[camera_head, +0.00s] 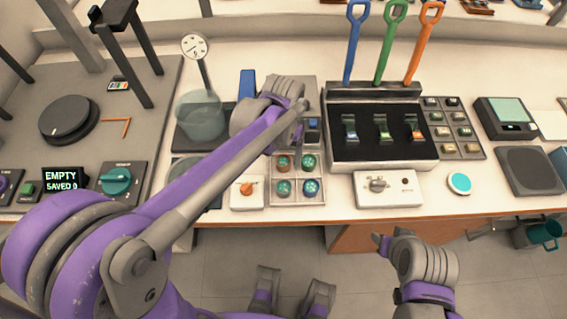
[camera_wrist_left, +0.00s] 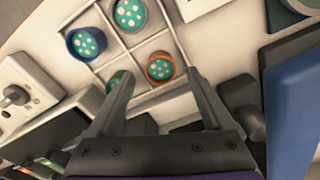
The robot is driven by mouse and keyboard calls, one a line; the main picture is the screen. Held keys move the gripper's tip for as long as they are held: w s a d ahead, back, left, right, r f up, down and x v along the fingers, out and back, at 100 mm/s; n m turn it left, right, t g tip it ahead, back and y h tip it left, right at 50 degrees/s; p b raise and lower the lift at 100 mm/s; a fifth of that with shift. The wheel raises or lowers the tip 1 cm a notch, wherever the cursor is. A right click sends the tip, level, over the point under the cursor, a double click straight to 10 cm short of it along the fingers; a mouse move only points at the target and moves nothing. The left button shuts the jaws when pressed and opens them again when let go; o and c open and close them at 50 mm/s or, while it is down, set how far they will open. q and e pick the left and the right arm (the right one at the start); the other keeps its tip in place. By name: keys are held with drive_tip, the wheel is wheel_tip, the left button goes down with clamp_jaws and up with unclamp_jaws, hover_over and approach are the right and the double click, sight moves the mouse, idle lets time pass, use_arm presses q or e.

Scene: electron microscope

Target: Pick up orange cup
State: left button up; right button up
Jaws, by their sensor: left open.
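The orange cup (camera_head: 283,163), with an orange rim and a teal, white-dotted top, stands in the far left compartment of a four-part tray (camera_head: 297,204). It also shows in the left wrist view (camera_wrist_left: 160,67), just beyond the gap between my fingertips and nearer the right one. My left gripper (camera_wrist_left: 158,78) is open and empty above the tray; in the head view the hand (camera_head: 299,138) is at the tray's far edge. My right gripper (camera_head: 391,238) is low, in front of the bench; its opening is unclear.
A green cup (camera_head: 309,162), a blue cup (camera_head: 310,187) and another teal-topped cup (camera_head: 284,188) fill the other compartments. The green one is partly behind a finger in the wrist view. Small knob boxes (camera_head: 247,194) (camera_head: 388,189) flank the tray. A black rack (camera_head: 382,160) stands right.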

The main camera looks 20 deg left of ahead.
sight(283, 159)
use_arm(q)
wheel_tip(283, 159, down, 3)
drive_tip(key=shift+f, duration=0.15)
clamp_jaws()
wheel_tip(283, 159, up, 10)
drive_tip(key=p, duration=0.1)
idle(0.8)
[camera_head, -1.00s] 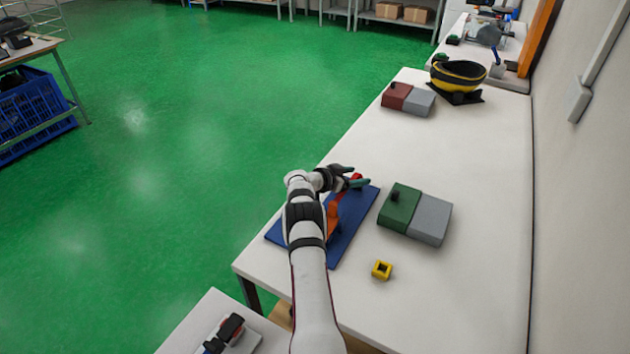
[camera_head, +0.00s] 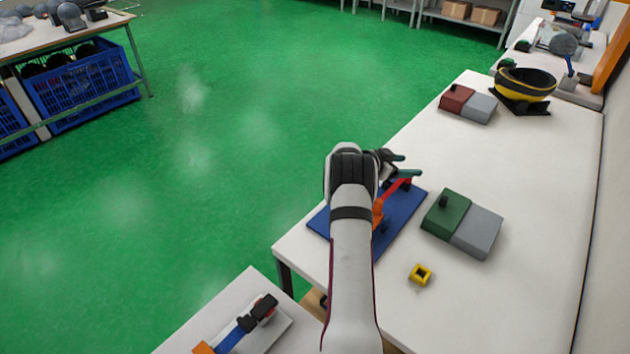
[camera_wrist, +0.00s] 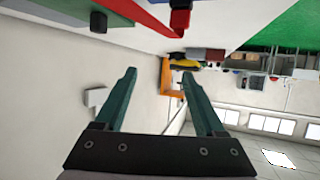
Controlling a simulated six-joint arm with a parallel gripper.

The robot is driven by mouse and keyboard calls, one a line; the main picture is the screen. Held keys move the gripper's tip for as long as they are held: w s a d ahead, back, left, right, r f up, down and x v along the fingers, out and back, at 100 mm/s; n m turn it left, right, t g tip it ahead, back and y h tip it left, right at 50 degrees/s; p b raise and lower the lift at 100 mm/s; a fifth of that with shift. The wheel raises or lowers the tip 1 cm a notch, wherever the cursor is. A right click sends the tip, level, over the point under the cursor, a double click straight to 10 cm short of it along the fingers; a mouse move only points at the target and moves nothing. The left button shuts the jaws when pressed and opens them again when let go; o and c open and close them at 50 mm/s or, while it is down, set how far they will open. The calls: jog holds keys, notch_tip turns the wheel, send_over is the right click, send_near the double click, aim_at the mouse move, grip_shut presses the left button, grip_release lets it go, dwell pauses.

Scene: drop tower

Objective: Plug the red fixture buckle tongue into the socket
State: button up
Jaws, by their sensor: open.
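A red bar-shaped piece (camera_head: 397,186) slants up from an orange part (camera_head: 377,213) on the blue board (camera_head: 407,210). In the wrist view the red piece (camera_wrist: 180,18) shows at the top, clear of both fingers. My gripper (camera_head: 404,165) is just above and beside the red piece's upper end in the head view. In the wrist view my gripper (camera_wrist: 157,85) is open, with nothing between its dark green fingers. My arm hides part of the board and of the orange part. I cannot tell which part is the socket.
Right of the board lie a green and grey block (camera_head: 462,222) and a small yellow square ring (camera_head: 420,274). A red and grey block (camera_head: 468,104) and a yellow-black bowl (camera_head: 525,88) stand farther back. A side table (camera_head: 277,335) holds a black buckle (camera_head: 258,312) with a blue strap.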

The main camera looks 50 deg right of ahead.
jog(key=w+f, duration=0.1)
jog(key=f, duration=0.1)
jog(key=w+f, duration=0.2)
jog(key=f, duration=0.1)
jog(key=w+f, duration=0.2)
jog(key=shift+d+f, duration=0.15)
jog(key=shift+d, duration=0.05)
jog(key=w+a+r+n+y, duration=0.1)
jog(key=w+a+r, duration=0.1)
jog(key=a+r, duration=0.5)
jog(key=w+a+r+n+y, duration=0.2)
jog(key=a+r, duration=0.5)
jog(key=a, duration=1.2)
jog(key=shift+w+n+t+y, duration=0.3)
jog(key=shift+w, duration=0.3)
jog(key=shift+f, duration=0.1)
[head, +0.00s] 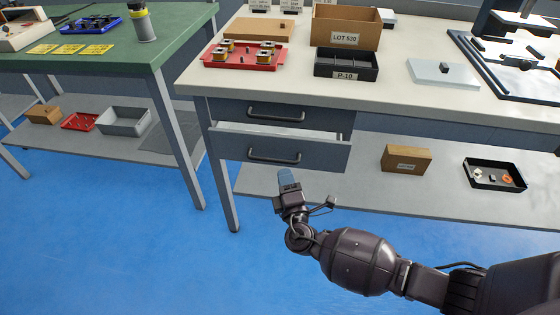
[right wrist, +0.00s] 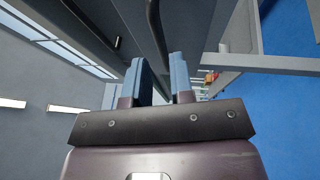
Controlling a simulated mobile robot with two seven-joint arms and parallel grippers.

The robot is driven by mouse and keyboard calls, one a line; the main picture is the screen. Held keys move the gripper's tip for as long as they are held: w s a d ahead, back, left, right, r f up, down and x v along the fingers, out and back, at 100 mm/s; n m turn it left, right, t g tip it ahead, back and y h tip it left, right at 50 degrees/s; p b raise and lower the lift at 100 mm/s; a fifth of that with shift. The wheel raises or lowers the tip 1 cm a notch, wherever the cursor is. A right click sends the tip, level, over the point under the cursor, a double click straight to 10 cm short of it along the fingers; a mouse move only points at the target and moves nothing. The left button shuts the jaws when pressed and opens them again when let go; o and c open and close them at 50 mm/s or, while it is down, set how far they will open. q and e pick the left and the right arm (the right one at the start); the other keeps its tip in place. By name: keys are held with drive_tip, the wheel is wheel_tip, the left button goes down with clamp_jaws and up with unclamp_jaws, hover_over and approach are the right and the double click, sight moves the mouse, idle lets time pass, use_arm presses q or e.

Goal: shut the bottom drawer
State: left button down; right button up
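The bottom drawer (head: 322,157) is under the light-topped bench in the head view. It stands pulled out a little, with its pale inside showing above its grey front. Its dark bar handle (head: 274,156) is on the front. The top drawer (head: 335,118) above it looks shut. My right gripper (head: 286,174) is just below the bottom drawer's handle in the head view. In the right wrist view its two blue fingers (right wrist: 160,82) are apart, with a dark handle bar (right wrist: 154,30) seen beyond the gap; I cannot tell whether they touch it. My left gripper is not in view.
The bench top holds a red tray (head: 243,64), a black bin (head: 346,65) and a cardboard box (head: 345,25). A lower shelf (head: 355,187) carries a small box (head: 406,158) and a black tray (head: 495,174). A bench leg (head: 225,180) stands left of the gripper. Blue floor in front is clear.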

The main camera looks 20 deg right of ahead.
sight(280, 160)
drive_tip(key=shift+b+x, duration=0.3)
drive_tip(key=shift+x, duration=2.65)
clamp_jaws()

WHAT IS NEEDED:
Reproduce each record above by retyping it exactly; omit all images.

SOLUTION TO THIS EXERCISE:
[camera_head, +0.00s] 
[camera_wrist_left, +0.00s] 
The robot is driven by mouse and keyboard calls, one a line; the main picture is the screen. Held keys move the gripper's tip for as long as they are held: w s a d ahead, back, left, right, r f up, down and x v along the fingers, out and back, at 100 mm/s; n m turn it left, right, t g tip it ahead, back and y h tip it left, right at 50 degrees/s; p b raise and lower the lift at 100 mm/s; a fifth of that with shift. The wheel raises or lowers the tip 1 cm a notch, wherever the cursor is. A right click sends the tip, level, over the point under the cursor, a double click straight to 10 cm short of it along the fingers; a mouse move only points at the target and moves nothing. The left button shuts the jaws when pressed and opens them again when let go; o and c open and close them at 50 mm/s or, while it is down, set how far they will open. q and e pick the left and the right arm (the right one at the start); the other keeps its tip in place. By name: keys are held with drive_tip, the wheel is wheel_tip, the left button goes down with clamp_jaws and up with unclamp_jaws, hover_over and approach are the right and the double click, sight moves the mouse, idle lets time pass, use_arm presses q or e.

Scene: electron microscope

Target: Pick up orange cup
State: left button up; right button up
Jaws, by their sensor: left open.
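The orange cup (camera_head: 283,163), with an orange rim and a teal, white-dotted top, stands in the far left compartment of a four-part tray (camera_head: 297,204). It also shows in the left wrist view (camera_wrist_left: 160,67), just beyond the gap between my fingertips and nearer the right one. My left gripper (camera_wrist_left: 158,78) is open and empty above the tray; in the head view the hand (camera_head: 299,138) is at the tray's far edge. My right gripper (camera_head: 391,238) is low, in front of the bench; its opening is unclear.
A green cup (camera_head: 309,162), a blue cup (camera_head: 310,187) and another teal-topped cup (camera_head: 284,188) fill the other compartments. The green one is partly behind a finger in the wrist view. Small knob boxes (camera_head: 247,194) (camera_head: 388,189) flank the tray. A black rack (camera_head: 382,160) stands right.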

The main camera looks 20 deg left of ahead.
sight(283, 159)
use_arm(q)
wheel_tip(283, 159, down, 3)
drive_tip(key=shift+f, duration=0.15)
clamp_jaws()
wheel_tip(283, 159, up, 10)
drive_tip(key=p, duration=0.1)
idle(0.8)
[camera_head, -1.00s] 
[camera_head, +0.00s] 
[camera_wrist, +0.00s] 
Controlling a simulated six-joint arm with a parallel gripper.

The robot is driven by mouse and keyboard calls, one a line; the main picture is the screen. Held keys move the gripper's tip for as long as they are held: w s a d ahead, back, left, right, r f up, down and x v along the fingers, out and back, at 100 mm/s; n m turn it left, right, t g tip it ahead, back and y h tip it left, right at 50 degrees/s; p b raise and lower the lift at 100 mm/s; a fifth of that with shift. The wheel raises or lowers the tip 1 cm a notch, wherever the cursor is. A right click sends the tip, level, over the point under the cursor, a double click straight to 10 cm short of it along the fingers; a mouse move only points at the target and moves nothing. The left button shuts the jaws when pressed and opens them again when let go; o and c open and close them at 50 mm/s or, while it is down, set how far they will open. The calls: jog holds keys, notch_tip turns the wheel, send_over is the right click, send_near the double click, aim_at the mouse move, grip_shut presses the left button, grip_release lets it go, dwell pauses.

Scene: drop tower

Objective: Plug the red fixture buckle tongue into the socket
State: button up
Jaws, by their sensor: open.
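A red bar-shaped piece (camera_head: 397,186) slants up from an orange part (camera_head: 377,213) on the blue board (camera_head: 407,210). In the wrist view the red piece (camera_wrist: 180,18) shows at the top, clear of both fingers. My gripper (camera_head: 404,165) is just above and beside the red piece's upper end in the head view. In the wrist view my gripper (camera_wrist: 157,85) is open, with nothing between its dark green fingers. My arm hides part of the board and of the orange part. I cannot tell which part is the socket.
Right of the board lie a green and grey block (camera_head: 462,222) and a small yellow square ring (camera_head: 420,274). A red and grey block (camera_head: 468,104) and a yellow-black bowl (camera_head: 525,88) stand farther back. A side table (camera_head: 277,335) holds a black buckle (camera_head: 258,312) with a blue strap.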

The main camera looks 50 deg right of ahead.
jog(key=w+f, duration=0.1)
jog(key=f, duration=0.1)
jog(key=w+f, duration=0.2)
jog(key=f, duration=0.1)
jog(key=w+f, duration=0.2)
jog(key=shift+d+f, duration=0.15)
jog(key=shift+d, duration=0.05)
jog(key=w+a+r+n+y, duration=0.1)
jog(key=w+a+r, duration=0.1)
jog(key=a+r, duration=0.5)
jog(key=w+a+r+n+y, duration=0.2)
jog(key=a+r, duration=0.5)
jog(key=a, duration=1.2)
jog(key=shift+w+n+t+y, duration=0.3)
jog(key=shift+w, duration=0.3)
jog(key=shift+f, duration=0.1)
[head, +0.00s] 
[right wrist, +0.00s] 
Controlling a simulated mobile robot with two seven-joint arms and parallel grippers.

The robot is driven by mouse and keyboard calls, one a line; the main picture is the screen. Held keys move the gripper's tip for as long as they are held: w s a d ahead, back, left, right, r f up, down and x v along the fingers, out and back, at 100 mm/s; n m turn it left, right, t g tip it ahead, back and y h tip it left, right at 50 degrees/s; p b raise and lower the lift at 100 mm/s; a fifth of that with shift. The wheel raises or lowers the tip 1 cm a notch, wherever the cursor is. A right click sends the tip, level, over the point under the cursor, a double click straight to 10 cm short of it along the fingers; a mouse move only points at the target and moves nothing. The left button shuts the jaws when pressed and opens them again when let go; o and c open and close them at 50 mm/s or, while it is down, set how far they will open. q and e pick the left and the right arm (the right one at the start); the other keeps its tip in place. By name: keys are held with drive_tip, the wheel is wheel_tip, the left button goes down with clamp_jaws and up with unclamp_jaws, hover_over and approach are the right and the double click, sight moves the mouse, idle lets time pass, use_arm presses q or e.

Goal: shut the bottom drawer
State: left button down; right button up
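The bottom drawer (head: 322,157) is under the light-topped bench in the head view. It stands pulled out a little, with its pale inside showing above its grey front. Its dark bar handle (head: 274,156) is on the front. The top drawer (head: 335,118) above it looks shut. My right gripper (head: 286,174) is just below the bottom drawer's handle in the head view. In the right wrist view its two blue fingers (right wrist: 160,82) are apart, with a dark handle bar (right wrist: 154,30) seen beyond the gap; I cannot tell whether they touch it. My left gripper is not in view.
The bench top holds a red tray (head: 243,64), a black bin (head: 346,65) and a cardboard box (head: 345,25). A lower shelf (head: 355,187) carries a small box (head: 406,158) and a black tray (head: 495,174). A bench leg (head: 225,180) stands left of the gripper. Blue floor in front is clear.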

The main camera looks 20 deg right of ahead.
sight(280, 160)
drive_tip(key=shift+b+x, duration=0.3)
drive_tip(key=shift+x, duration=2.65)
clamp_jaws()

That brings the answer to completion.